A local’s guide to Salt Point State Park
Many who come to California’s coast searching for inspiring Pacific vistas turn south, to Monterey Bay, Carmel or Big Sur. It’s nice down there. But if, like me, you occasionally long for uninhabited miles of panoramic coast, stone standing defiant against crashing blue-white surf and thrilling don’t-look-down coastal drives, turn north.
A bit off the beaten path in northwest Sonoma County, you’ll find Salt Point State Park. It’s one of my favorite places on the planet. It lacks the usual coastal hotels and restaurants and golf — it’s an entirely rustic piece of oceanfront escape — but out of California’s entire coast, it’s in a class of its own.
What makes it different? There are pitifully few stretches of accessible coastline left now where we still can imagine what it must have been like before we came, before roads even; somewhere to stand and fully experience the awesome, wild planetary triple junction of land, sea and sky in a 360-degree view. That’s Salt Point.
The park’s 6,000 acres of wild California coast hold blue-green seawater coves, upland redwood and hardwood forests, terraced prairies, pocket beaches and monumental weathered stone cliffs. It seems at every turn, there’s eye-catching natural scenery to walk into.
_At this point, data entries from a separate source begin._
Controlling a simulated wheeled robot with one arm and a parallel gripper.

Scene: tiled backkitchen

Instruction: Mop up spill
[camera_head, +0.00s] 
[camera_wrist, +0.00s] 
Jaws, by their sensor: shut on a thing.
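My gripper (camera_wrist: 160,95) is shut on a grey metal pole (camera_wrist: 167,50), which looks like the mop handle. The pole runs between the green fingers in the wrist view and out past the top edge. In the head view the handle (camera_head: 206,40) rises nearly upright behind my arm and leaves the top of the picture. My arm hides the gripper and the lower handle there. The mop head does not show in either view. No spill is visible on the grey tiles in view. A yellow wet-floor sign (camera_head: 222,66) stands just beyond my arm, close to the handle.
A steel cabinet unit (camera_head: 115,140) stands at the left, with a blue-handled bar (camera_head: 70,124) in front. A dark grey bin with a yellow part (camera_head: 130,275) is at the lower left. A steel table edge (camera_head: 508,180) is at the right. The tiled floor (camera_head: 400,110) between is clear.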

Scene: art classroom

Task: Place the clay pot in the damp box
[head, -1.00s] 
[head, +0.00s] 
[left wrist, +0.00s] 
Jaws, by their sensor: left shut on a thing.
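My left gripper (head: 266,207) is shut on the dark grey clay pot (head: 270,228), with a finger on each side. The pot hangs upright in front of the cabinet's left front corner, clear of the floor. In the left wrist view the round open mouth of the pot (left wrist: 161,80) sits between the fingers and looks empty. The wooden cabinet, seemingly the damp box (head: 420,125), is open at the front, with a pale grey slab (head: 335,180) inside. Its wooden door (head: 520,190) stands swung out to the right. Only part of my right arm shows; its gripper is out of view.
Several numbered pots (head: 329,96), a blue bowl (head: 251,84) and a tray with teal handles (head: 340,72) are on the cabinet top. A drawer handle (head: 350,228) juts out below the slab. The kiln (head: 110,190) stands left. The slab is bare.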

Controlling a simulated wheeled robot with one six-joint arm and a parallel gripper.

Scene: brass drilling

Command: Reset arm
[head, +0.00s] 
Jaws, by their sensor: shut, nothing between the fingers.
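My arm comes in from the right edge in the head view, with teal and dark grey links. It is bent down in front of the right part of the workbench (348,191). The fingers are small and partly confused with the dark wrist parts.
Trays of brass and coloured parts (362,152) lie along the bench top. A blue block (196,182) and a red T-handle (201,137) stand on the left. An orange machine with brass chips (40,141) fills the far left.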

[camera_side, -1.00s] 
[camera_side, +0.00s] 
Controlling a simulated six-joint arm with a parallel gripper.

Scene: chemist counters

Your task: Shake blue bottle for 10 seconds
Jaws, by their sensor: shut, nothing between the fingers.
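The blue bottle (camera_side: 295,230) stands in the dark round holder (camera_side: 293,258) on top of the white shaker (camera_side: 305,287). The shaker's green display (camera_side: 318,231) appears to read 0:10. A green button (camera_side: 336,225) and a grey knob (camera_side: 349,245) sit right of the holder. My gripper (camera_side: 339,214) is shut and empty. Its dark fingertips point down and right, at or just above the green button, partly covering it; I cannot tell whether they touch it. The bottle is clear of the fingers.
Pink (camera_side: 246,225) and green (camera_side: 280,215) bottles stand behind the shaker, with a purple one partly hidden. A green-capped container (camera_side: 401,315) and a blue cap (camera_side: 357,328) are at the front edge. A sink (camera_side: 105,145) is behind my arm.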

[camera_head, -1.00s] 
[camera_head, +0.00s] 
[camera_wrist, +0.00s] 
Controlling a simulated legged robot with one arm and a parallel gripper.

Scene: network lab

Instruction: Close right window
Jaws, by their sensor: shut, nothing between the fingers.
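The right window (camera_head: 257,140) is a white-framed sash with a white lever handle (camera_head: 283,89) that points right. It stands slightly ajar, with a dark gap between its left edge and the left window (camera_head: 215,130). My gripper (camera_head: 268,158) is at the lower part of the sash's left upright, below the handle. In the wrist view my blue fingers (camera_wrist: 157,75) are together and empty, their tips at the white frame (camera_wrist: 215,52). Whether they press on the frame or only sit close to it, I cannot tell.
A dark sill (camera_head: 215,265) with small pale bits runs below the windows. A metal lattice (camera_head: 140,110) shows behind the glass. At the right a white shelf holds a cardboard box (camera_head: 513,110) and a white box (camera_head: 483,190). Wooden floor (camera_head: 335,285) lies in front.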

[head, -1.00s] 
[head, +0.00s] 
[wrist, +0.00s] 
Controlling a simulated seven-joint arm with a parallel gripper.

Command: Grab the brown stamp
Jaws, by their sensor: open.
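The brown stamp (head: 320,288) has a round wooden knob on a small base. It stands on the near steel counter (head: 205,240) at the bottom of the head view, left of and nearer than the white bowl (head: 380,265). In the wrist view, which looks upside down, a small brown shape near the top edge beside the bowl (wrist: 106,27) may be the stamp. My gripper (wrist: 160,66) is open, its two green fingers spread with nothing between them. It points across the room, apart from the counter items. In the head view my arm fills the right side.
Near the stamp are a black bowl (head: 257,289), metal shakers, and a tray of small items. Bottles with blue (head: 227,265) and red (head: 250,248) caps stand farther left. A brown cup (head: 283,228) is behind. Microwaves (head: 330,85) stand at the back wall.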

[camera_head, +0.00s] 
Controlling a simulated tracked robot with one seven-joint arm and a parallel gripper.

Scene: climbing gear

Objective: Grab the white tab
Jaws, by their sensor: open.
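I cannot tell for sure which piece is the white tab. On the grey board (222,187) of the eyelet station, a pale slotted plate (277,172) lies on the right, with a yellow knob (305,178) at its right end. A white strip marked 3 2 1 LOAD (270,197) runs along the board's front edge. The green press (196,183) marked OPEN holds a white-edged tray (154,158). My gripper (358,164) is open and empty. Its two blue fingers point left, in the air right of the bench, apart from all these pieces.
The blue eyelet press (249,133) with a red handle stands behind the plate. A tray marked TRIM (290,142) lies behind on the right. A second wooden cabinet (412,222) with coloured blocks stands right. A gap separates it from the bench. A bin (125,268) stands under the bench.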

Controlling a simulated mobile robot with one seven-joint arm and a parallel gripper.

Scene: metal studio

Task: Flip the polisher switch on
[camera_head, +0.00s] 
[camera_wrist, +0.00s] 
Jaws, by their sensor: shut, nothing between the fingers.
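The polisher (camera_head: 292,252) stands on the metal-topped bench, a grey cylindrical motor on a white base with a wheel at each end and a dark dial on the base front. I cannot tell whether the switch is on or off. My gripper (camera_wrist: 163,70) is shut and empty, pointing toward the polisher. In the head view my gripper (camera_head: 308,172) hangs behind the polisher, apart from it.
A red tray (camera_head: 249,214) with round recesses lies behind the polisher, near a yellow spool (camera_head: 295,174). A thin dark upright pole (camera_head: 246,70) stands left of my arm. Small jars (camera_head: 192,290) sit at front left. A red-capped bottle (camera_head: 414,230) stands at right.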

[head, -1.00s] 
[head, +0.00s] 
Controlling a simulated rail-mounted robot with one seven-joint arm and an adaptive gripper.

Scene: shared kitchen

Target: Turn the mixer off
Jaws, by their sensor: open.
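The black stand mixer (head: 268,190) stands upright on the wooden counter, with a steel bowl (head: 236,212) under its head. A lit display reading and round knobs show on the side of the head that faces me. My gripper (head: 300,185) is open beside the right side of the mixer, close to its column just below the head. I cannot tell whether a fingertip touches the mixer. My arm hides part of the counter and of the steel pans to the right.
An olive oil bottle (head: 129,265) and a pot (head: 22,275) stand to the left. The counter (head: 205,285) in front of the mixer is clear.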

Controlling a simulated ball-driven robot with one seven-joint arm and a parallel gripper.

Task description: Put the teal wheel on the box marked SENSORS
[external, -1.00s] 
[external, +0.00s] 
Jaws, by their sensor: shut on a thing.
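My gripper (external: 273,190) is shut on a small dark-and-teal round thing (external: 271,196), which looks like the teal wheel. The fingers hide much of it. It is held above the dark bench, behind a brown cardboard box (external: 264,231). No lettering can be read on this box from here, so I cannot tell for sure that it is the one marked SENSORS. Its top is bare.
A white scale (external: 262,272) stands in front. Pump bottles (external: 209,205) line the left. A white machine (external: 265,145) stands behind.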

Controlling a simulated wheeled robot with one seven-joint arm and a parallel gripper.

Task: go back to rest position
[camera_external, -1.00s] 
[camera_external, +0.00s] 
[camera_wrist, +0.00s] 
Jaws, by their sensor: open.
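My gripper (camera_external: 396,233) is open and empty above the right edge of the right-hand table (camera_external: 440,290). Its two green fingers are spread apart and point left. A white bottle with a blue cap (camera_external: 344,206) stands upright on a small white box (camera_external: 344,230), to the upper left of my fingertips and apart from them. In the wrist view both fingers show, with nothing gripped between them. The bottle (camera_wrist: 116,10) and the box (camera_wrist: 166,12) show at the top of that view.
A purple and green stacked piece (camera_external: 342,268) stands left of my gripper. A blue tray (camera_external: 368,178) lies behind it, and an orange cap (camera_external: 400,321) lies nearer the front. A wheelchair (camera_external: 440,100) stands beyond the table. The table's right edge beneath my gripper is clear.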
The air is charged with the scents of sea, pine and prairie.
There is electricity here, but don’t count on cell service. The activities are all outdoors.
You can dive, fish and kayak (with caution — the ocean here is unforgiving). You can wander 20 miles of hiking and equestrian trails, hunt for mushrooms or watch for wildlife or just take a long nap on a sunny wildflower-covered bluff while listening to the rolling shush of the sea. On clear evenings when the wind isn’t ferocious, campers drift down to Gerstle Cove, to the top of a stony outcrop to watch the sun set. Don’t forget the camera.
Getting there
The practical way to reach Salt Point is to follow Highway 1 north from Jenner. At Russian Gulch, the road climbs into the coastal mountains and suddenly crests, hundreds of feet up, with a heart-stopping view of the Pacific far below and skyscraping ridges ahead, sloping into the sea.
For awhile, the stretch of road isn’t much more than a narrow, high ledge cut into the mountain wall. Watch out for road crews at work. On any other highway you’d barely notice them, but here you realize why they’re so busy. They’re trying to prevent the slopes that hold the road from pursuing their natural tendency — to drop into the ocean.
The Salt Point State Park entrance may be just 19 miles from Jenner, but plan on a 40-minute drive, with some hairpin turns and the inevitable slow RV. There are some fun stops on the way, too, like the unexpected Fort Ross, raised in 1812 by Russians. The wood fort is expansive, with stockades, cannon, chapel and barracks. It’s a careful preservation of life two centuries ago.
The park
Salt Point was the ancient home of the Kashaya Pomo people, who thrived here on the rich landscape at least 10,000 years before Europeans took notice.
By the 1500s, Spanish galleons laden with treasure were gliding offshore, beating their way back from Japan and the Orient. Until the 1800s, sailors prudently continued to sail right on by; there are no harbors here, but plenty of hull-chewing rocks, treacherous currents, stiff winds and frequent blinding fogs.
The park’s name refers to the rock ledges along the shore, honeycombed with many shallow pockets where sea salt collects, deposited by surf and ocean spray and dried by the sun into a layer of sparkling-white crystal.
Dramatic sea and stone are the defining coastal features here. Both had prominent roles in settlement and trade. There were no roads over the coastal mountains at first. But from the sea it was easy to spot the giant, fine-grained ocher sandstone cliffs. They’re still here, minus untold tons of blocks that were cut out, manhandled with ingenious clifftop chutes onto schooners and used to rebuild San Francisco after fires and the 1906 earthquake. Redwoods, cut into lumber in John Colt Fisk’s mill, took the same trip.
Today the park and its features are protected, only open to those seeking an outdoor experience.
Things to do
The first people here all walked, and it’s possible to follow their likely paths.
From sheltered camps, single-track dirt trails trace the shoreline’s rocky edge around surf-charged coves out onto rocky points. Some trails pass through groves of bishop pine and emerge onto prairie bluffs that burst with rich carpets of blooms in spring and summer. Some of the best of these trails are the Salt Point Trail going north and south of Gerstle Cove and on the headlands near Stump Beach.